Now, there is no such thing as too much catching depth, but right now Romine is in a weird spot. It wasn’t all that long ago that he was the best catching prospect in the organization yet now he’s an afterthought behind McCann, Murphy, and Cervelli. All it takes is one injury to move him up the pecking order and catchers sure do get hurt a lot, but there is no obvious place for him at the moment. Romine will essentially be the Triple-A backup this coming year because he hasn’t forced the Yankees to consider him anything more.
“Anyone that told you that they didn’t want to be a starting catcher is lying to you,” he added. “That’s my goal. That’s been my goal since I was a little kid. Everybody wants to be a starting catcher. Right now, the backup job’s open, so that’s what you focus on. You get to be behind a guy that’s done it all and learn some stuff, and maybe they’ll give you a chance … I feel like I’m in the best shape I’ve been in in a while.
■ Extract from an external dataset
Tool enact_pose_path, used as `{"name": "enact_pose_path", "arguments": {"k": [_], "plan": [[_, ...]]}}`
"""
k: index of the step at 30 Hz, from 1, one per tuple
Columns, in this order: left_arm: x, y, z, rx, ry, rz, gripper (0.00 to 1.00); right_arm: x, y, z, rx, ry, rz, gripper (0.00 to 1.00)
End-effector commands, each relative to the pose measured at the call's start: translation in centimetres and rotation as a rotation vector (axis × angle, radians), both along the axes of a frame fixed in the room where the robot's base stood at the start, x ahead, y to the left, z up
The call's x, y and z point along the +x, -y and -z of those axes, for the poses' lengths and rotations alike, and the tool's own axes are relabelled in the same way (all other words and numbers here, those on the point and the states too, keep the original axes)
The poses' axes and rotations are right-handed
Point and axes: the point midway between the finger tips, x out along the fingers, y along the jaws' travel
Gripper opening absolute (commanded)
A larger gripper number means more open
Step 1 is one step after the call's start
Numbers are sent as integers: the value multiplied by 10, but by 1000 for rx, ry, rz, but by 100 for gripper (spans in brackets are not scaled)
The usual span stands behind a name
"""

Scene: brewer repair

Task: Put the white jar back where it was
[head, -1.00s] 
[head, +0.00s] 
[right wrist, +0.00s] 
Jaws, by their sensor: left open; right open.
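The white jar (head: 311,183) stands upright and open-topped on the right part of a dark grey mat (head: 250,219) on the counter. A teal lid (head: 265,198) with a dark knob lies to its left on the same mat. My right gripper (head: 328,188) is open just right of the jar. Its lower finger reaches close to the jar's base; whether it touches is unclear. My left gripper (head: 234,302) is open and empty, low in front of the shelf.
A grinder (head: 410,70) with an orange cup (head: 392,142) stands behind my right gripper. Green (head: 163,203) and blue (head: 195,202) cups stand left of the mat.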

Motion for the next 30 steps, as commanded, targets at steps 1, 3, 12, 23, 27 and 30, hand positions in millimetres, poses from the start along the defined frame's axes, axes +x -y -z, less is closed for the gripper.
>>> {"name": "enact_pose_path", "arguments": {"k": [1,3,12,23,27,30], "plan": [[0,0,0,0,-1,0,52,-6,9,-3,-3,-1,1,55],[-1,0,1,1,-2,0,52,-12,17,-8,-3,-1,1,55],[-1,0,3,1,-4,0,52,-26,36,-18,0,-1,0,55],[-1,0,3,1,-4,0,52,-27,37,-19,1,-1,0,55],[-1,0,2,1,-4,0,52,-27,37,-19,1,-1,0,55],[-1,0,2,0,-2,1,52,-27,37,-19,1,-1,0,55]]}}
I’m just looking for some time to show them I can still do it. It’s going to be a fight.”
I’m inclined to think this situation will work itself out. Someone will get hurt somewhere along the line and Romine will assume a more important role, even if that role is nothing more than the starter with Triple-A Scranton. Trading him is always an option but his stock isn’t all that high and I don’t think the return would be great. Having the extra young catcher around would be more beneficial than whatever he could fetch in a trade. Romine’s long-term role with the Yankees may not be clear now, but that doesnt’t mean he isn’t worth keeping around.